Don’t Let Your Last Line of Defence Be Your Cheapest!
When you are storing goods at a self-storage facility the facility operator will have a security program in place that includes fences, controlled access gates, light and cameras. These security measures aren’t cheap, but they can only do so much to stop a thief. To truly stop a thief you need a secure lock.
The most frequent lock used is the basic hardened steel padlock found at the big box and hardware stores. These locks are the least secure and easily broken with a bolt cutter. To keep costs down on these mass produced locks the manufacturer only produces a small number of key combinations. What this means is that the person buying the same lock right after you could have the exact same key. These locks are also easy to pick even for amateurs. This means that theft can go undetected until you re-enter your storage unit weeks or months later. This type of lock belongs on the yard shed, not on your self-storage unit.

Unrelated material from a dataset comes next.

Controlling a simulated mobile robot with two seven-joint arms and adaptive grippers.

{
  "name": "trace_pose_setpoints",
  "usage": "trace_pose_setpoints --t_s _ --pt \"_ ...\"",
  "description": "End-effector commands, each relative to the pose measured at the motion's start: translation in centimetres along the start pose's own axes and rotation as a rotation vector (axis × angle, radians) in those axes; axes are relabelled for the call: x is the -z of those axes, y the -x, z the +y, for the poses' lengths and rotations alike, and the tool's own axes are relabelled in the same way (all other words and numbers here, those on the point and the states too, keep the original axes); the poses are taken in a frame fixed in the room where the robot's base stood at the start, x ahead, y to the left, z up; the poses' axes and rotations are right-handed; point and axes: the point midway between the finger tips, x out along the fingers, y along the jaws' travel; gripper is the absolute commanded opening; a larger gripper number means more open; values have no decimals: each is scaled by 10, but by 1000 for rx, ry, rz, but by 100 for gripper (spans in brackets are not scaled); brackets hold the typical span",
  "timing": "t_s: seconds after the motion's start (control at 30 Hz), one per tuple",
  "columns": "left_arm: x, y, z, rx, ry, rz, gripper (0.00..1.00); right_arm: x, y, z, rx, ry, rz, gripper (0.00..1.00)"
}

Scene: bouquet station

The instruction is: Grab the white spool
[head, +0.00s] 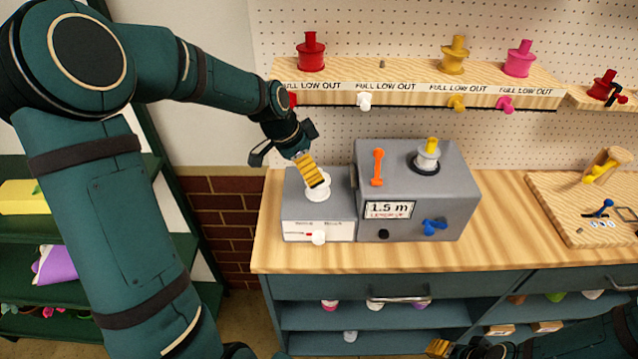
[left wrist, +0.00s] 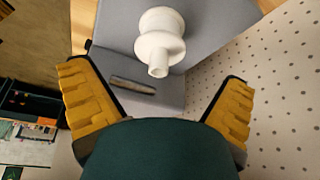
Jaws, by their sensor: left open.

The next level up in locks is the brass lock. It is still susceptible to bolt cutters, but is a little harder to pick because these locks offer 1000s of key combinations. Amateur lock-pickers move up to these locks, just Google the words “bump key,” and you will find out how these locks can be opened undetected.
A significant upgrade is the disc lock. The shackle is hidden inside the round shape, making the lock virtually impossible to use a bolt cutter on. It is possible to cut these locks with a grinder, but the time and noise involved to break the lock are an ample deterrent to this method. This lock is also more difficult to pick. Fortunately, a number of disc locks feature dimple type keyways with dimples and grooves cut into the side of the key, meaning that there will be over 3000+ key combinations. They can be bumped but the level of difficulty means you are dealing with an expert thief and not the typical break and enter amateur.
Ultimately, the best lock to protect your belongings is the silver disc lock.